PROBLEM REQUIREMENTS - Lines containing the string "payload" are to be collected in full.

Rows from a dataset
• • • • • • •
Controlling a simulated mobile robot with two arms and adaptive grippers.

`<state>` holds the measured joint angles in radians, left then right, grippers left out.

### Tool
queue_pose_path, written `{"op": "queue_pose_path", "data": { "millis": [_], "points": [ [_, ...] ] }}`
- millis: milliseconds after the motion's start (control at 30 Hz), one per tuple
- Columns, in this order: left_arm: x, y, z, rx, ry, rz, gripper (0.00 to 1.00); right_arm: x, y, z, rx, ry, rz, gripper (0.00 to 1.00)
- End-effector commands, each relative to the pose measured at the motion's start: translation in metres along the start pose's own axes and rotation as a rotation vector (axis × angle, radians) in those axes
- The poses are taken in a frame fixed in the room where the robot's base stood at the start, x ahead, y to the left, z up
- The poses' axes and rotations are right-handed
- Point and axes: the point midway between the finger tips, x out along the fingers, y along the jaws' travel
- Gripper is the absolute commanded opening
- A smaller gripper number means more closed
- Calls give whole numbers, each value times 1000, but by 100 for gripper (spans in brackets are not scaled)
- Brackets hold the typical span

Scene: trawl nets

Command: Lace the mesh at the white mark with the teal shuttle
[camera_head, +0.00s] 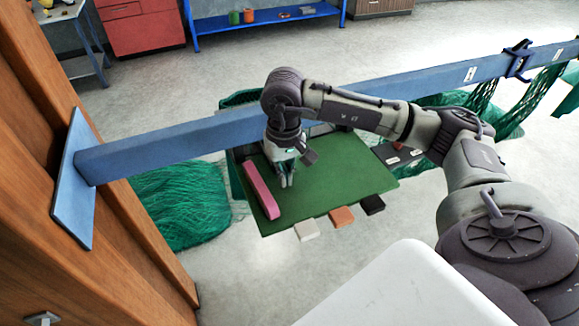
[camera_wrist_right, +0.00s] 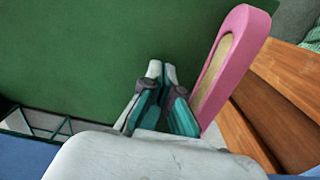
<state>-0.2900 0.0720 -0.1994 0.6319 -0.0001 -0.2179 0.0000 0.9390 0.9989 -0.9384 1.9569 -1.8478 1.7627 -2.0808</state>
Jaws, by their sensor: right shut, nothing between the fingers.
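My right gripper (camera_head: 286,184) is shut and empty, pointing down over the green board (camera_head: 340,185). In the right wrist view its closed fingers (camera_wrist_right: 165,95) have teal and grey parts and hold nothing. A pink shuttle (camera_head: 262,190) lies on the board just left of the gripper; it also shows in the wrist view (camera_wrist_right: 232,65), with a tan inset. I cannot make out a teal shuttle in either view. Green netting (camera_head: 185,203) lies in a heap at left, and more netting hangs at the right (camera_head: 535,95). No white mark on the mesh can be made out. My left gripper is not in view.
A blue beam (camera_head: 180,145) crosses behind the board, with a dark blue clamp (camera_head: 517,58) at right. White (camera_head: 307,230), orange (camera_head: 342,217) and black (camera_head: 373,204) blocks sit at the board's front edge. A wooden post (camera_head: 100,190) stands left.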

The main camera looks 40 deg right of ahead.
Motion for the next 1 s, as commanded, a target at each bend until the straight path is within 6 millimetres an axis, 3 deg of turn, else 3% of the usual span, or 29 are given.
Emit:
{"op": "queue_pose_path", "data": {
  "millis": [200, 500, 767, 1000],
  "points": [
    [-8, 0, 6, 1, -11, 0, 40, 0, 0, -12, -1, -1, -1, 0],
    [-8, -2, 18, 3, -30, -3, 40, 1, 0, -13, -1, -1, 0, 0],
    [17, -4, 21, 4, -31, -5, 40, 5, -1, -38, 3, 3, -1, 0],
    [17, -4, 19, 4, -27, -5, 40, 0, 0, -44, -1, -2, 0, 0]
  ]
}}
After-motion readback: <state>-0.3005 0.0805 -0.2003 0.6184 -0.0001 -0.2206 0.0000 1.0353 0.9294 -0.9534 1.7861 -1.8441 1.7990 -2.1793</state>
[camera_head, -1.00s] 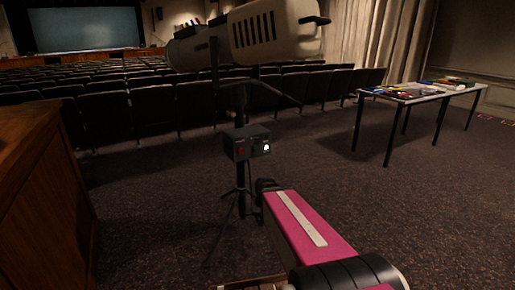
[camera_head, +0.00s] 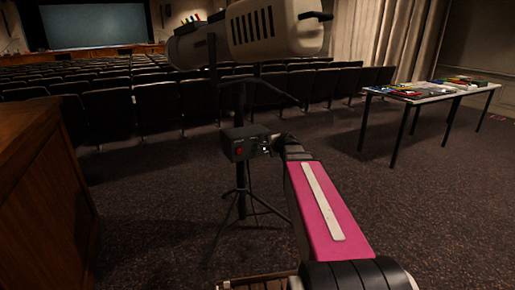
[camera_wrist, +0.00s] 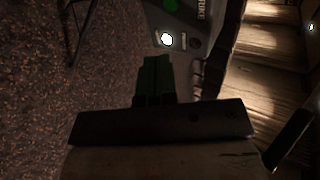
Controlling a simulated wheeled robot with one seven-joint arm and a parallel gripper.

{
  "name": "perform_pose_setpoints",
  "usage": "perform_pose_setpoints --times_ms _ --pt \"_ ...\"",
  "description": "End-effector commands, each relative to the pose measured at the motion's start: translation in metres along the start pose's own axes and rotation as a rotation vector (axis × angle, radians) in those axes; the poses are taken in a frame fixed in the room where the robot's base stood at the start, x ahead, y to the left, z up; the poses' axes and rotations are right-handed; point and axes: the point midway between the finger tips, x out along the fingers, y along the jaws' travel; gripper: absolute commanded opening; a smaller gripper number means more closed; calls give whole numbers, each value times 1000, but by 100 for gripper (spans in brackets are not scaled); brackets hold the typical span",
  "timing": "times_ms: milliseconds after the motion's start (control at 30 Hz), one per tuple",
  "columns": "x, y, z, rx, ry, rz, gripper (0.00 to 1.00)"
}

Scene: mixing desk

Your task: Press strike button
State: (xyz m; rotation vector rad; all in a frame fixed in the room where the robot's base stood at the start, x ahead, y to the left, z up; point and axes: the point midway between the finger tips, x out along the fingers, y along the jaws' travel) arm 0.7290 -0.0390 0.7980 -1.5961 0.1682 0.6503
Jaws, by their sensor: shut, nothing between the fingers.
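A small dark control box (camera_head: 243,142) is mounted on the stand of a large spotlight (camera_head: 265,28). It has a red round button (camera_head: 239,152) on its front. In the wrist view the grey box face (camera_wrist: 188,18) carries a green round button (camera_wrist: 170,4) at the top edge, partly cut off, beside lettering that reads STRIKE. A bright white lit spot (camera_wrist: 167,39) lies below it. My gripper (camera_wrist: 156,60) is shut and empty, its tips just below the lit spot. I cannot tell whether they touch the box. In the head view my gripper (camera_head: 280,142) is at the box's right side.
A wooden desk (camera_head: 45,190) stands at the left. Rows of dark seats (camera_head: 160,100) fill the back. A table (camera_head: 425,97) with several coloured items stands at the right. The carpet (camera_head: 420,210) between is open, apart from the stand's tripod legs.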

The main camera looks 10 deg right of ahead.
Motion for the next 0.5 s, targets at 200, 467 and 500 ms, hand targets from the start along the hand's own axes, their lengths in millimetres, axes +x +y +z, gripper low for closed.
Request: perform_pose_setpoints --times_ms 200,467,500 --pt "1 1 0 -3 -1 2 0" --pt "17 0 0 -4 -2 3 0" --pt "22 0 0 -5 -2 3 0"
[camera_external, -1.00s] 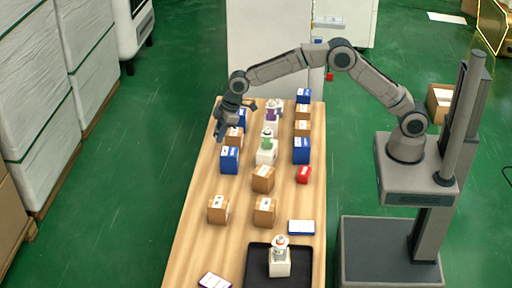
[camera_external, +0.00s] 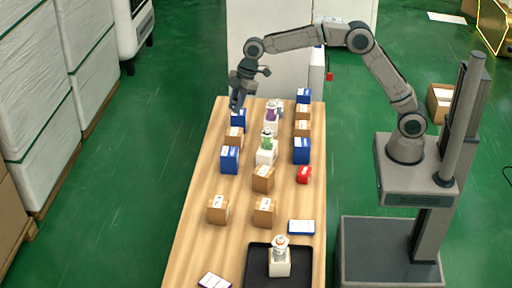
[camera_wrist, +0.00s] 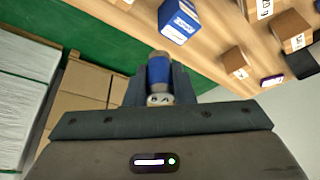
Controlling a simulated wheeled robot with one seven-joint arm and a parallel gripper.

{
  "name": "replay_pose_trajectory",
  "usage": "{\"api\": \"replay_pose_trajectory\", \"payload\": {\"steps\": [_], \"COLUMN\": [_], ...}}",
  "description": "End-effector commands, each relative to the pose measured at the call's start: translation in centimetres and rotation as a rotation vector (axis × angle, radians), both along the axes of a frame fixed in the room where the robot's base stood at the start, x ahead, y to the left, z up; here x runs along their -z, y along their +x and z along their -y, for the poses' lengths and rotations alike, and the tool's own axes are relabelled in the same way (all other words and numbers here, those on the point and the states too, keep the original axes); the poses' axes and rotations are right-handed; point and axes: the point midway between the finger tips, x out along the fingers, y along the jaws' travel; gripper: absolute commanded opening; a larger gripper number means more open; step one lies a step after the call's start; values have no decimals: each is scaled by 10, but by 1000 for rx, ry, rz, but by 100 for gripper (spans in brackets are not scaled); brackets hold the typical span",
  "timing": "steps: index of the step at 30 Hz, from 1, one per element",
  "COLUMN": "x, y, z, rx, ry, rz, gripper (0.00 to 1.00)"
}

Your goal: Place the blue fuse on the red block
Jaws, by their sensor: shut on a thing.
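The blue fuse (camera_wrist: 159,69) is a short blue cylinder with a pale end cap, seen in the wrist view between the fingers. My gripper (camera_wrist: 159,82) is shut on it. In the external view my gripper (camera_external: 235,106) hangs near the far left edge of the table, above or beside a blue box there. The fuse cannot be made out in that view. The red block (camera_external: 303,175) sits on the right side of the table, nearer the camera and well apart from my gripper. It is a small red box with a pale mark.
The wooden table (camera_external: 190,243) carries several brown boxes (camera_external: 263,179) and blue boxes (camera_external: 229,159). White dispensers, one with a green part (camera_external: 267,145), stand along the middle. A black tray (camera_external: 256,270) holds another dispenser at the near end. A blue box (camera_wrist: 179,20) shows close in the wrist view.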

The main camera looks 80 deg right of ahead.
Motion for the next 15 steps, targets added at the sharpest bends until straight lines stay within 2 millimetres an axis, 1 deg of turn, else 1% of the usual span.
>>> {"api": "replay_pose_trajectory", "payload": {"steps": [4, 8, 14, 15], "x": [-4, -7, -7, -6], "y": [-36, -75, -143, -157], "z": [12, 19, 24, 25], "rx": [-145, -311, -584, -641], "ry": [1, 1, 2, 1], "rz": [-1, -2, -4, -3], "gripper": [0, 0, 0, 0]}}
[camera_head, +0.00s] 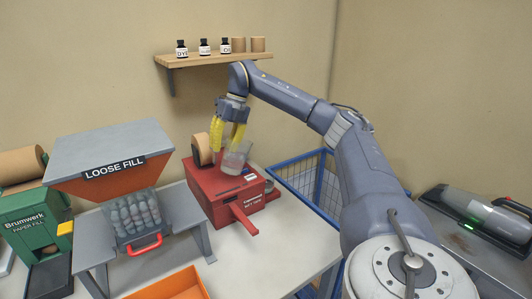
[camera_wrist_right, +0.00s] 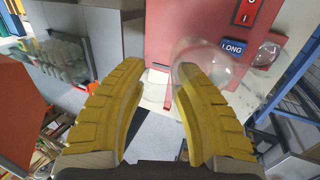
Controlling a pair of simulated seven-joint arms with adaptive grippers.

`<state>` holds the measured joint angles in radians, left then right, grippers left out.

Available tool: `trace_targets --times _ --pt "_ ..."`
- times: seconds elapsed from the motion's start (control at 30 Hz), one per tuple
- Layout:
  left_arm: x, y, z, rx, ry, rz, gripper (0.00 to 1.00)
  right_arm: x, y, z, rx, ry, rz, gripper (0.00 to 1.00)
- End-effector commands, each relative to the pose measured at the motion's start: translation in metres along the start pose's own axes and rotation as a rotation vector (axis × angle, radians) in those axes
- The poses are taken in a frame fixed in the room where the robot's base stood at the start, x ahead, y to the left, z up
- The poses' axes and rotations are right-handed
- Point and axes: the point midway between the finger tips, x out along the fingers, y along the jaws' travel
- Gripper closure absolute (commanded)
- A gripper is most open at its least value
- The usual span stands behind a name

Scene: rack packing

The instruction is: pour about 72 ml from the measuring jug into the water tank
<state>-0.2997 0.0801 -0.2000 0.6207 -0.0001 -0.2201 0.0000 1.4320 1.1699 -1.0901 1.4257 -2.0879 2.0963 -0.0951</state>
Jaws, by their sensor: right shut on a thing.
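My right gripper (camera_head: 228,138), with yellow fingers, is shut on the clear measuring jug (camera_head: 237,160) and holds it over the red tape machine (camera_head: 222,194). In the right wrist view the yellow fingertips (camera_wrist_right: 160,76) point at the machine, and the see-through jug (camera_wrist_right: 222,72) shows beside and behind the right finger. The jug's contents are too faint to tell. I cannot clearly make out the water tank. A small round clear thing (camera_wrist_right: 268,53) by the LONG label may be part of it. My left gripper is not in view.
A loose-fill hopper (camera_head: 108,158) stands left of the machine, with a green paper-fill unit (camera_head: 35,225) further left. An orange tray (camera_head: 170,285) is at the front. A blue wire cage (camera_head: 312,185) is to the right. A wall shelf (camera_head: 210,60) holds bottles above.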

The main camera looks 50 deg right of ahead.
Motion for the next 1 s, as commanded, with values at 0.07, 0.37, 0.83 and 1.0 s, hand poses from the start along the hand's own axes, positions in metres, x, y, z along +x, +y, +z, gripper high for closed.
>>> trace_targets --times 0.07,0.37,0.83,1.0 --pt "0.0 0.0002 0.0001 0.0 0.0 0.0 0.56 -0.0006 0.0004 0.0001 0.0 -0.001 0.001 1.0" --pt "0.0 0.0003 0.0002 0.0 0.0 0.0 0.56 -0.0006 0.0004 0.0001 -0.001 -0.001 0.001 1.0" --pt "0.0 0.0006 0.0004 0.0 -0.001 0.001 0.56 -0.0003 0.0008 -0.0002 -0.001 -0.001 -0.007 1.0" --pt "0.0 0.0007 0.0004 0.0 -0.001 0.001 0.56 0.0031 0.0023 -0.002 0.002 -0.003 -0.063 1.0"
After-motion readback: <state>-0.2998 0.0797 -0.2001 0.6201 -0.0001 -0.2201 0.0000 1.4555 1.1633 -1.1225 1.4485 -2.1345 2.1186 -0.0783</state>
• • • • • • •
COMPLETED EXERCISE -
  "usage": "{\"api\": \"replay_pose_trajectory\", \"payload\": {\"steps\": [_], \"COLUMN\": [_], ...}}",
>>> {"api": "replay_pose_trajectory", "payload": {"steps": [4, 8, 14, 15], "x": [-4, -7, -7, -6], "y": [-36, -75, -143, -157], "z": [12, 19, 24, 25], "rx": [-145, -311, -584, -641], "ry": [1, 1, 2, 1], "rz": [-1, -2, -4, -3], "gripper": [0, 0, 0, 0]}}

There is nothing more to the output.